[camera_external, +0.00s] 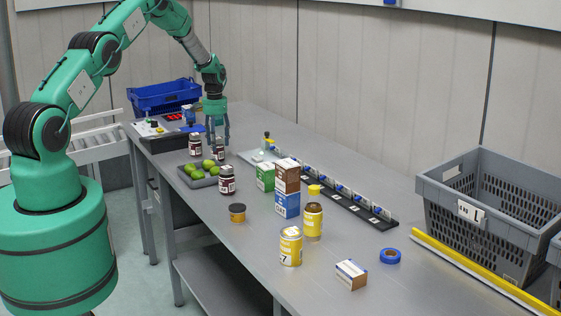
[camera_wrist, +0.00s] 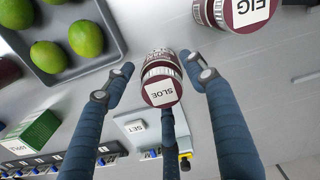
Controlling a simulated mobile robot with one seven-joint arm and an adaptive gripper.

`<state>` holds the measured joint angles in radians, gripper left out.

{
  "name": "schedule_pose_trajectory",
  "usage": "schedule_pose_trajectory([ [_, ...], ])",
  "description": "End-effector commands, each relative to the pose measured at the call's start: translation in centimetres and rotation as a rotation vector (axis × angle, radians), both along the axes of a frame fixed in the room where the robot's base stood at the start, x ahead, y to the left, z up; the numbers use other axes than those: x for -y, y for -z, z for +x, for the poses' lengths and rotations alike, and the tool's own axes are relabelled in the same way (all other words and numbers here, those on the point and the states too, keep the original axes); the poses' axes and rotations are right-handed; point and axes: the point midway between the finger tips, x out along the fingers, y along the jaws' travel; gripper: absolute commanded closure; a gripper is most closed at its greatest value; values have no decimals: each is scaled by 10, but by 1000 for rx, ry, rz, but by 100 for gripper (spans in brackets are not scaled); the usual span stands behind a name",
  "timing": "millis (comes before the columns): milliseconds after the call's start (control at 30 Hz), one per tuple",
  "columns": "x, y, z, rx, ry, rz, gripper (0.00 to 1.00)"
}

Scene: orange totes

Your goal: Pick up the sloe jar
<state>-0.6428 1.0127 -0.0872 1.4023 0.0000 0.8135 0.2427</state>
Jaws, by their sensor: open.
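The sloe jar (camera_wrist: 161,86) is a dark red jar with a white SLOE label on its lid. In the wrist view it stands between the fingers of my gripper (camera_wrist: 158,68), with small gaps at left and right. A third finger shows below it, and I cannot tell if it touches. In the external view my gripper (camera_external: 217,138) points down over the sloe jar (camera_external: 220,156), which stands behind the tray of limes. The fingers are spread and not closed on the jar.
A similar FIG jar (camera_wrist: 236,12) stands close by at upper right in the wrist view. A grey tray with green limes (camera_wrist: 112,42) is at upper left. Another dark jar (camera_external: 227,181), a green box (camera_external: 265,177) and stacked boxes (camera_external: 287,204) stand nearer the external camera.

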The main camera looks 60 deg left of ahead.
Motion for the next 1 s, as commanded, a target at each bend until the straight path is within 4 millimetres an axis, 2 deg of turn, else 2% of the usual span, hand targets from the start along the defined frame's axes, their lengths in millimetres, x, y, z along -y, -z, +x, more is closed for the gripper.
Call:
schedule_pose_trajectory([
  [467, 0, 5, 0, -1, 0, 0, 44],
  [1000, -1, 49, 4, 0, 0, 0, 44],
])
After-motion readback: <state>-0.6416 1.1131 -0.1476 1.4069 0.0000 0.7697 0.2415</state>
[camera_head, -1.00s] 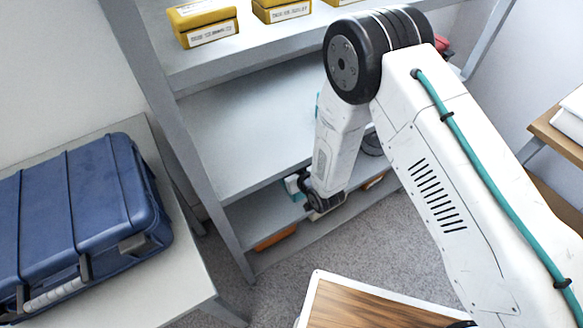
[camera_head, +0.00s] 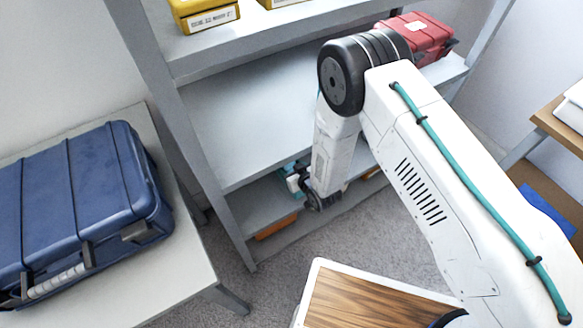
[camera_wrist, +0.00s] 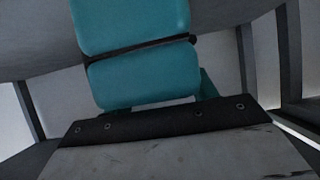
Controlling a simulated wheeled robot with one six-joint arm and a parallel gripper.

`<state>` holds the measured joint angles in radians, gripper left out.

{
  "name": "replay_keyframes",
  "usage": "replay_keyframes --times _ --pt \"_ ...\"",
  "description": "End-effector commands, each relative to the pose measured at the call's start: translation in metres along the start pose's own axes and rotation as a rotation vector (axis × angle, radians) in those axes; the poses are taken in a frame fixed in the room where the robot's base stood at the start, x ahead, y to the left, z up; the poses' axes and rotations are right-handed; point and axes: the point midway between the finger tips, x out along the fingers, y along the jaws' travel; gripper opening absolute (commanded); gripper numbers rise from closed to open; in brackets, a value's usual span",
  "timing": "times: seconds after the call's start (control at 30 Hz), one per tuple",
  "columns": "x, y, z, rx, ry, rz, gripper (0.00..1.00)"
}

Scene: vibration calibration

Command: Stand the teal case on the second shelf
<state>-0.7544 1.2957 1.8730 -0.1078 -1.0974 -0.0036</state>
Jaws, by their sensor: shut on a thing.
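The teal case (camera_wrist: 135,30) fills the upper middle of the wrist view, with a dark band across it. My gripper (camera_wrist: 145,110) is shut on it; the fingertips are mostly hidden. In the head view only a small teal patch (camera_head: 288,168) shows beside my wrist, low in front of the shelf unit. The middle shelf (camera_head: 240,125), second from the bottom, is bare on its left and centre. My arm hides part of it. A red case (camera_head: 432,42) stands at its right end.
Yellow labelled cases (camera_head: 200,22) stand on the shelf above. An orange item (camera_head: 276,227) lies on the bottom shelf. A blue case (camera_head: 75,205) lies on a table at left. A wood-topped surface (camera_head: 365,305) is in front. A side table (camera_head: 560,125) stands at right.

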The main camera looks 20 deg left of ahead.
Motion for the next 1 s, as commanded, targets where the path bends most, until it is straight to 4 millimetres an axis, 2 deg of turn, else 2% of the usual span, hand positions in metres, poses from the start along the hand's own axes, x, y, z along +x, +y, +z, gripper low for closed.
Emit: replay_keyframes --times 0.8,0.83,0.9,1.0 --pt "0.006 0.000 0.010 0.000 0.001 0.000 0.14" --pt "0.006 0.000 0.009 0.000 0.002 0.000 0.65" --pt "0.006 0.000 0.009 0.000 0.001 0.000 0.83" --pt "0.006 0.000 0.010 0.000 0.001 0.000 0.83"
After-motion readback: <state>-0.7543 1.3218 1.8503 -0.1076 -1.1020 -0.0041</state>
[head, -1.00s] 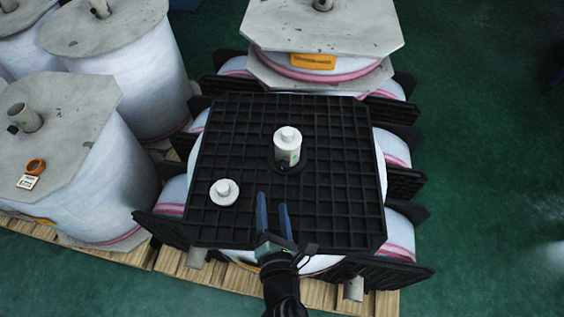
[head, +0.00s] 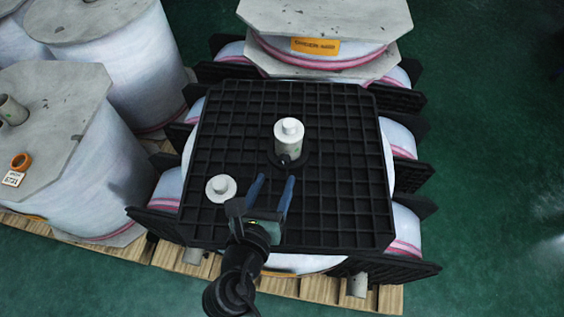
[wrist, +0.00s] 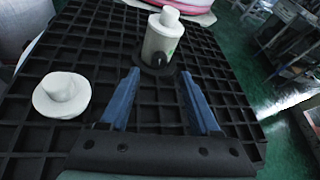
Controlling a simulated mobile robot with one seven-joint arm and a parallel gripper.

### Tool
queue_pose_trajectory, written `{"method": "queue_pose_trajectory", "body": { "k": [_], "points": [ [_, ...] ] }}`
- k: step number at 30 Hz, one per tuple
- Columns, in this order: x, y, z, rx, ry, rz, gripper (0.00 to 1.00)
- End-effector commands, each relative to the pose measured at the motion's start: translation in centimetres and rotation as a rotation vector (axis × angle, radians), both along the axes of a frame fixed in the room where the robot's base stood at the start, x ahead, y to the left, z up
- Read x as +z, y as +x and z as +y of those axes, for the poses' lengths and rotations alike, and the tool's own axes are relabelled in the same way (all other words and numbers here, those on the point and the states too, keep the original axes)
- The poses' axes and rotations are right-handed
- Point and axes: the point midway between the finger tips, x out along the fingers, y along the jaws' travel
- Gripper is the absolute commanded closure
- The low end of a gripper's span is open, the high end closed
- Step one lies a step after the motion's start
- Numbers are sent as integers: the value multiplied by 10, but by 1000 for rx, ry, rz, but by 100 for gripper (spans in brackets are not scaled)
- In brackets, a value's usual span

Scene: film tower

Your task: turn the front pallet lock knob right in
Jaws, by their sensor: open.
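The black grid pallet (head: 345,200) lies on top of the stack. A white post (head: 289,139) stands upright near its middle and also shows in the wrist view (wrist: 160,38). At the post's foot, on a black collar, is a small dark knob (wrist: 155,60), facing my gripper; it is small in the head view (head: 285,158). How far in it sits I cannot tell. My gripper (head: 274,180) is open and empty, its blue fingers pointing at the post's foot. In the wrist view (wrist: 159,74) the knob appears between and beyond the fingertips, apart from them.
A loose-looking white flanged cap (head: 221,188) sits on the pallet left of my gripper and shows left in the wrist view (wrist: 61,95). Wrapped rolls with grey boards (head: 55,100) stand at left; another board-topped stack (head: 325,22) is behind. Green floor is free at right.

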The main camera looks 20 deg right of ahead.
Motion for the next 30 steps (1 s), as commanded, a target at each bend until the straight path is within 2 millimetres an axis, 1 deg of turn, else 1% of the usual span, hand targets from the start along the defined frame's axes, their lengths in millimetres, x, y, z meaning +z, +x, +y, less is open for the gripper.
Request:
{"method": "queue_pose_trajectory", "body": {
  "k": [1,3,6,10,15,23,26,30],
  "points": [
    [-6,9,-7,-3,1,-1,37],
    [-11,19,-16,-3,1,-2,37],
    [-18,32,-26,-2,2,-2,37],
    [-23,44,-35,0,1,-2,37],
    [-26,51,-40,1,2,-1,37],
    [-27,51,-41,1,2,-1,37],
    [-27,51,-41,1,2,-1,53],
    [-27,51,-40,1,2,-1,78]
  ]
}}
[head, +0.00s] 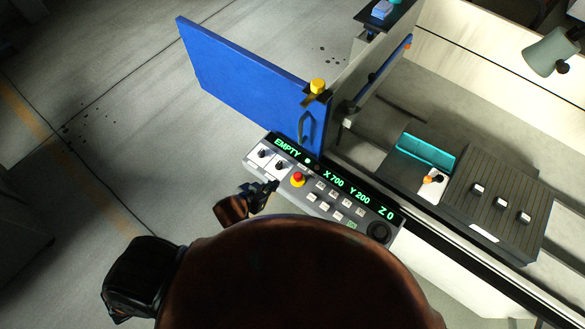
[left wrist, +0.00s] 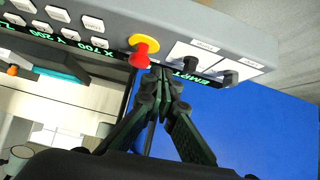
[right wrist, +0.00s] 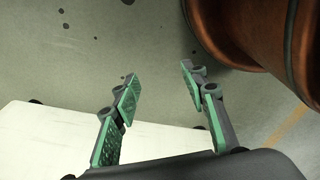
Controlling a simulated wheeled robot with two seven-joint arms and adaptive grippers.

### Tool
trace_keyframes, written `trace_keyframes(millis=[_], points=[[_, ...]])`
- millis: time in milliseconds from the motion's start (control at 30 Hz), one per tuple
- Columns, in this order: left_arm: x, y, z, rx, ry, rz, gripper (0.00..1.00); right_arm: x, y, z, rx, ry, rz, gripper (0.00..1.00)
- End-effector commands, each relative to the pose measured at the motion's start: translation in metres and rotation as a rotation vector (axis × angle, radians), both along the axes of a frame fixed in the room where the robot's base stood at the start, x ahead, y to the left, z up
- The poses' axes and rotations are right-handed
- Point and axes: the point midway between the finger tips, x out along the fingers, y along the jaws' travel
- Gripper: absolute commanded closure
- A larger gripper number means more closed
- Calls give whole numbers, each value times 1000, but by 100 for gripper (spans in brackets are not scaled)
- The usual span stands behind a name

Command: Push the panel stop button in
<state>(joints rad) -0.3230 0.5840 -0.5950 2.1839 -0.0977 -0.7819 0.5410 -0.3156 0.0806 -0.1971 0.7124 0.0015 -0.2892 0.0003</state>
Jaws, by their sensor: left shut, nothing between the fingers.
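The panel stop button (head: 298,177) is a red mushroom button on a yellow base, on the grey control panel (head: 255,170). In the left wrist view the stop button (left wrist: 139,58) stands out from the panel face. My left gripper (head: 272,186) is shut and empty, just left of the button. In the left wrist view its fingertips (left wrist: 160,72) are close beside the red cap; I cannot tell whether they touch it. My right gripper (right wrist: 158,75) is open and empty, over the pale floor, and is hidden in the head view.
Dark knobs (left wrist: 188,64) sit beside the stop button, and white keys (head: 334,195) lie on its other side. A blue door (head: 240,75) with a handle stands behind the panel. A machine bed with a slatted block (head: 500,190) is at right. Floor at left is clear.

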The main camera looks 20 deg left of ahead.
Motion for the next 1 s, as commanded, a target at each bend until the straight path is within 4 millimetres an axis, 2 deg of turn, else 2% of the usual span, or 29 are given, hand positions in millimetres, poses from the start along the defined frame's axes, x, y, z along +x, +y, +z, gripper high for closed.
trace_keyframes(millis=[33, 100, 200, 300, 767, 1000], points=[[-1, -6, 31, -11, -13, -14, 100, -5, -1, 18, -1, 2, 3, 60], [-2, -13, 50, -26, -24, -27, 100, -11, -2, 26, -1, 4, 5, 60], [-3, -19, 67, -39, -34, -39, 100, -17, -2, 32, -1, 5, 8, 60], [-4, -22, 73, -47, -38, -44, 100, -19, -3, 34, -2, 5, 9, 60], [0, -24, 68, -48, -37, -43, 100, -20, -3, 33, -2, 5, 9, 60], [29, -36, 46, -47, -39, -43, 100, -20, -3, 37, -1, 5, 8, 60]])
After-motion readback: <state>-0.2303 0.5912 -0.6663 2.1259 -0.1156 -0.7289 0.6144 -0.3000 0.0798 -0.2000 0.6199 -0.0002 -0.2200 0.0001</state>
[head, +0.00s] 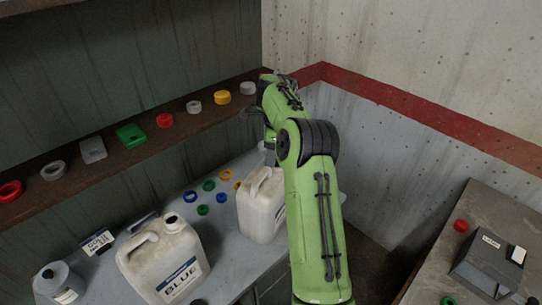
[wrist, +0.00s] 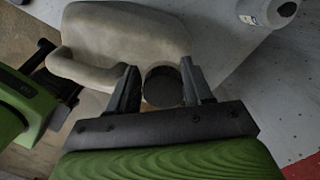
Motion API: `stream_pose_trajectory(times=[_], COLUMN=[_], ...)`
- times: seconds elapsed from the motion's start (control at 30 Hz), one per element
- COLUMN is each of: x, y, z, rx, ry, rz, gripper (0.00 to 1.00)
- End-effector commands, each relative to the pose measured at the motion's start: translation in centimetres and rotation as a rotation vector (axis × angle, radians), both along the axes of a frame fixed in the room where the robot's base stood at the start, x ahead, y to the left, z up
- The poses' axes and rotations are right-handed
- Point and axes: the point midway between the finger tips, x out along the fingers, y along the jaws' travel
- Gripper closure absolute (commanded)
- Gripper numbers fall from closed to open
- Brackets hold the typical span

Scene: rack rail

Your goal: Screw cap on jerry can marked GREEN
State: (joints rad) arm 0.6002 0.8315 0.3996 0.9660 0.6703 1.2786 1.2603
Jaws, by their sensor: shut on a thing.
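A white jerry can (head: 258,212) stands on the grey bench, partly behind my arm. Its label is mostly hidden and I cannot read it. Its pale body and handle (wrist: 120,35) fill the upper left of the wrist view. My gripper (wrist: 160,85) is shut on a dark round cap (wrist: 163,88), beside the can's handle. I cannot tell whether the cap sits on the can's neck or just above it. In the head view the fingers are hidden behind my arm. Another jerry can (head: 165,262), labelled BLUE, stands to the left with its dark mouth showing.
Several blue, green and yellow rings (head: 209,186) lie behind the cans. A sign (head: 98,242) and a grey bottle (head: 60,281) are at left. A shelf (head: 110,150) above carries coloured rings and boxes. A right-hand table (head: 487,207) holds a dark box (head: 488,263).

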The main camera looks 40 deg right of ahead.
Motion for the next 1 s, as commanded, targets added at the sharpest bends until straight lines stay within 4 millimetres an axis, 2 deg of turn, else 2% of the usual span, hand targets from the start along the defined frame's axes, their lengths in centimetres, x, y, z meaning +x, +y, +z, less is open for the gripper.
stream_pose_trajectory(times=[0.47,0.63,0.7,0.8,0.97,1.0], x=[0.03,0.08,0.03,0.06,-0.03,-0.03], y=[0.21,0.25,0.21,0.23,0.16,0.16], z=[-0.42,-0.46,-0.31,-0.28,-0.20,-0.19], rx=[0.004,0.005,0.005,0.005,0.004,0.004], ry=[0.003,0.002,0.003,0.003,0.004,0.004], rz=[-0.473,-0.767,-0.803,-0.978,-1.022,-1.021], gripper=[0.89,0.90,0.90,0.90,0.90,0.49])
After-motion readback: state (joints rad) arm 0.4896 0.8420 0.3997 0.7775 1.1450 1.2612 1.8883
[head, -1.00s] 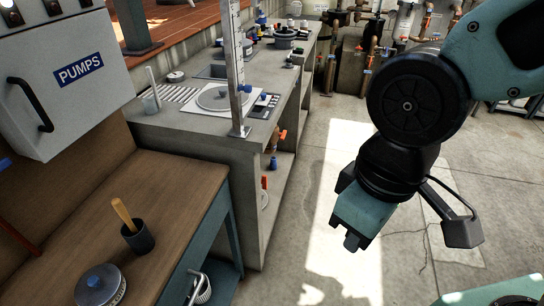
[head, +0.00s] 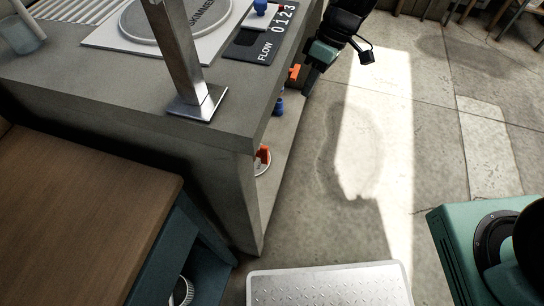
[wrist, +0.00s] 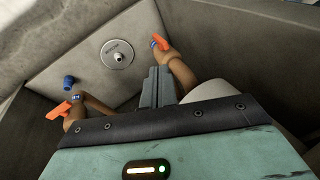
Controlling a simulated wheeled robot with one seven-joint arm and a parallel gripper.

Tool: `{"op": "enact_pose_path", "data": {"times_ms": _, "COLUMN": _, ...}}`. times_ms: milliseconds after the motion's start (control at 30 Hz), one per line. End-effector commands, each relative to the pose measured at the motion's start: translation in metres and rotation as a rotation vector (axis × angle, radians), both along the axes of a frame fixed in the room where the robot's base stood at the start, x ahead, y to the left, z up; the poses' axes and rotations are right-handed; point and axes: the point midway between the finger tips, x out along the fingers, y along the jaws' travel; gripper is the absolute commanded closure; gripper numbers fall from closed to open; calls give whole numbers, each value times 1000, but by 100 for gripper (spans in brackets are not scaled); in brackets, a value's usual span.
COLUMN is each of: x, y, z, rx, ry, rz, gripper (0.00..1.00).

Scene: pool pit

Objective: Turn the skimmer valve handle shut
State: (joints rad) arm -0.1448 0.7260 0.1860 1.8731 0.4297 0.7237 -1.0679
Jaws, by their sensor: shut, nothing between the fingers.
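In the wrist view two orange valve handles sit on brown pipes under the counter: an upper handle (wrist: 160,41) and a left handle (wrist: 60,110). I cannot tell for certain which is the skimmer valve's. My gripper (wrist: 158,70) is shut and empty. In that view its tips show just below the upper handle; whether they touch it I cannot tell. In the head view my gripper (head: 309,80) is at the counter's right side, beside an orange handle (head: 294,72).
A round metal plate (wrist: 117,54) and blue knob (wrist: 69,82) are on the wall behind the pipes. The grey counter (head: 235,115) carries a lid marked SKIMMER (head: 185,18) and a FLOW panel (head: 262,45). A wooden bench (head: 80,215) stands left.

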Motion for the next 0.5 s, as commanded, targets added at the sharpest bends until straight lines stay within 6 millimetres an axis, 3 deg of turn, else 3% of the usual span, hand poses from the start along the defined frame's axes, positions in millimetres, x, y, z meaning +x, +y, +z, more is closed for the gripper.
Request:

————

» SHORT TASK: In the listing above, find the line containing "Scene: vibration calibration" and the line containing "<state>-0.7544 1.2957 1.8730", then repeat those two lines and everything between them exactly.

» FINISHED ANSWER:
Scene: vibration calibration

Command: Stand the teal case on the second shelf
<state>-0.7544 1.2957 1.8730 -0.1078 -1.0974 -0.0036</state>

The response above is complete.